Irong-Irong appears in the Maragtas legend of the coming of ten Bornean datus (Chieftains) to Panay who bartered gold for the plains and valleys of the island from a local Ati chieftain. One datu, Paiburong by name, was given the territory of Irong-Irong (now Iloilo). For 300 years before the coming of the Spaniards, the islanders live in comparative prosperity and peace under an organized government and such laws as the Codes of Kalantiaw.
Downtown Iloilo as Seen from the Capitol Building
In 1566, the Spaniards under Miguel Lopez de Legaspi came to Panay and established a settlement in Ogtong (now Oton, Iloilo). He appointed Gonzalo Ronquillo as deputy encomiendero who in 1581 moved the seat of Spanish power to La Villa de Arevalo, a sitio named in honor of his hometown in Avila, in Spain. By 1700 due to recurrent raids by Moro pirates, Dutch and English privateers, the Spaniards moved to the village of Irong-Irong where by Moro pirates, Dutch and English privateers,the Spaniards moved to the village of Irong-Irong where close to the mouth of the river they built Fort San Pedro. Irong-Irong or Ilong-Ilong whose name the Spaniards shortened to “Iloilo” later became the capital of the province.The Maragtas, a set of ancient documents, is a popularly accepted chronicle of ancient Panay, According to the documents, Datu Puti and his fellow datus, together with their families, warriors and slaves, fled from the tyranny of Sultan Makatunao of Borneo, and landed at now known as the town of San Joaquin.At that time, Panay was inhabited by native aboriginal people, the small, dark-skinned “Atis” who were ruled by King Marikudo and Queen affluent land bustling with trade and commerce. Maniwangtiwang. King Marikudo sold the lowlands of Panay for the price of a golden hat (saduk), a long golden necklace (manangyad) and other assorted items. After the sale, the Atis retreated to the highlands and newcomers settled in their new home. In 1566, when the Spaniards set foot on the land they later renamed Iloilo, discovered an affluent land bustling with trade and commerce. Its flourished economic activities and excellent port made Iloilo the premier province of the country.

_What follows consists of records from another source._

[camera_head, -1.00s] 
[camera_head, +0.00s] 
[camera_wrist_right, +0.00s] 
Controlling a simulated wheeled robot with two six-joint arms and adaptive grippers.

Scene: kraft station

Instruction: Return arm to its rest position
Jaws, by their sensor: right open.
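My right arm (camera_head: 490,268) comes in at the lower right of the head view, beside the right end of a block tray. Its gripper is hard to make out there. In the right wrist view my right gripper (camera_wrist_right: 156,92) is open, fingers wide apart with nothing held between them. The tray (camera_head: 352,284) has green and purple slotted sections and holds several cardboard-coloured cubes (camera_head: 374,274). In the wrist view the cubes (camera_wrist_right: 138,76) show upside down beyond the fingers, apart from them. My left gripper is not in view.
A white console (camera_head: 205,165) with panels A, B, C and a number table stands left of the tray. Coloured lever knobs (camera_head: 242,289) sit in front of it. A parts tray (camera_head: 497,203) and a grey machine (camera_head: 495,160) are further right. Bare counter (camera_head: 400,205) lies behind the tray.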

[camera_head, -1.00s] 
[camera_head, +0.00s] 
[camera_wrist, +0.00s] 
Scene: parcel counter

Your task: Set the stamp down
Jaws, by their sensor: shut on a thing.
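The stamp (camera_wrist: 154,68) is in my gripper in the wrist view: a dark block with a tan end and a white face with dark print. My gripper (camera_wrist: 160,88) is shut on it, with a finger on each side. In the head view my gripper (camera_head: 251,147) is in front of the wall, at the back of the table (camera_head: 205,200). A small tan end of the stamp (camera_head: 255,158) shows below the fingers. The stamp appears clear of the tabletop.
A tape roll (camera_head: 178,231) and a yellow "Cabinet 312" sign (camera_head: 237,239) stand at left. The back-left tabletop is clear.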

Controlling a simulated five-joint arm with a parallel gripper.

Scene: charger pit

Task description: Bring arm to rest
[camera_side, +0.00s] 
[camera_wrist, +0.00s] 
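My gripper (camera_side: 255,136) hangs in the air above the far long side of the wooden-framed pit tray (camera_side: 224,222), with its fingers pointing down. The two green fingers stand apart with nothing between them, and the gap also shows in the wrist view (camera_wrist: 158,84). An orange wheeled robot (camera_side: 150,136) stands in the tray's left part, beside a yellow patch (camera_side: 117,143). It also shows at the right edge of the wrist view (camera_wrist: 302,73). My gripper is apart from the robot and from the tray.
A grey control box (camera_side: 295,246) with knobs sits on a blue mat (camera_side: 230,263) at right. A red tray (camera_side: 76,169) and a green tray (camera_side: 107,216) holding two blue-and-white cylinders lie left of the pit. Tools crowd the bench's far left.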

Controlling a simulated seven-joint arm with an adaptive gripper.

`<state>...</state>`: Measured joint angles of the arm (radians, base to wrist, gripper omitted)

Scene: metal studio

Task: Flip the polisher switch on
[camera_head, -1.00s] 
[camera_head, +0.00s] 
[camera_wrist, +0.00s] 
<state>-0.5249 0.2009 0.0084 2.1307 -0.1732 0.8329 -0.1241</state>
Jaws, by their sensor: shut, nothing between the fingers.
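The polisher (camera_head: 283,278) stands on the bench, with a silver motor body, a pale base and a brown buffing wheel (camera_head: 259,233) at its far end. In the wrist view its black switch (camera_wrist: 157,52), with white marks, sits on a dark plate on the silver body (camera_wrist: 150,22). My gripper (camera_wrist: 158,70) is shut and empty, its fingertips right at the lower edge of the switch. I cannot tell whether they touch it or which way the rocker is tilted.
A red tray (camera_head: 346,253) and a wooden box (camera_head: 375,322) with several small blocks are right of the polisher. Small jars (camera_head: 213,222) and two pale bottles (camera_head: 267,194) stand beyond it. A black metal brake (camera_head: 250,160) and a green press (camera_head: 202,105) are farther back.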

In December 1898, the Americans entered the Iloilo port and took over the reins of the City. Under American tutelage, many Ilonggos became luminaries in the fields of politics and government. The outbreak of the Second World War took a heavy toll on the province. Like the rest of the country, Iloilo was left with severely shattered economy and deeply demoralized populace. Possessing the resilence and determination of their forebears, the Ilonggos slowly regained their foothold. Today, Iloilo has rejoined the ranks of the progressive provinces outside of Metro Manila. Iloilo’s colorful history has distilled a spirit that posses the complex nuances of contrasting cultures. It is a culture essentially Oriental, progressively Occidental, yet uniquely Ilonggo.
The Old Dock City
The rapid economic growth of the place led to the opening of the port of Iloilo to world trade in 1855. Iloilo soon emerged to be the biggest center of commerce and trade in the Visayas and Mindanao, second only to Manila. In 1890 under Becera Law of 1899 the Ayuntamiento of Iloilo (City Government) was established. The City of Iloilo by virtue of a Royal Decree of 1896 was given the honor of having a Coat of Arms with the Inscription: “La Muy Leal Y Noble Ciudad de Iloilo.”
The period under the American saw Iloilo taking greater roles in politics, industry and agriculture. With good roads, an airport and irrigation systems, Iloilo rose to be a major food basket of the country. Its fishing industry flourished that it was known as the “Alaska of the Philippines.” The sugar industry also pushed further the economy upward.
Iloilo’s march on the road to progress was hindered by the coming of the Second World War, but not its march to greatness. For even in difficult times, the Ilonggos, as the people of Iloilo are known, proved equal to challenges. They refused to be subdued by the enemy. Its civil government did not surrender to the Japanese. The guerilla warfare waged in Panay won the admiration of America and the world.
Though the postwar years were not so kind to Iloilo, the Ilonggos survived and managed to trudge on the road to prosperity. With Iloilo’s highly diversified agricultural economy, industrious people and a great tradition for sincerity and genuine warmth, the Ilonggos seem to have little to complain about.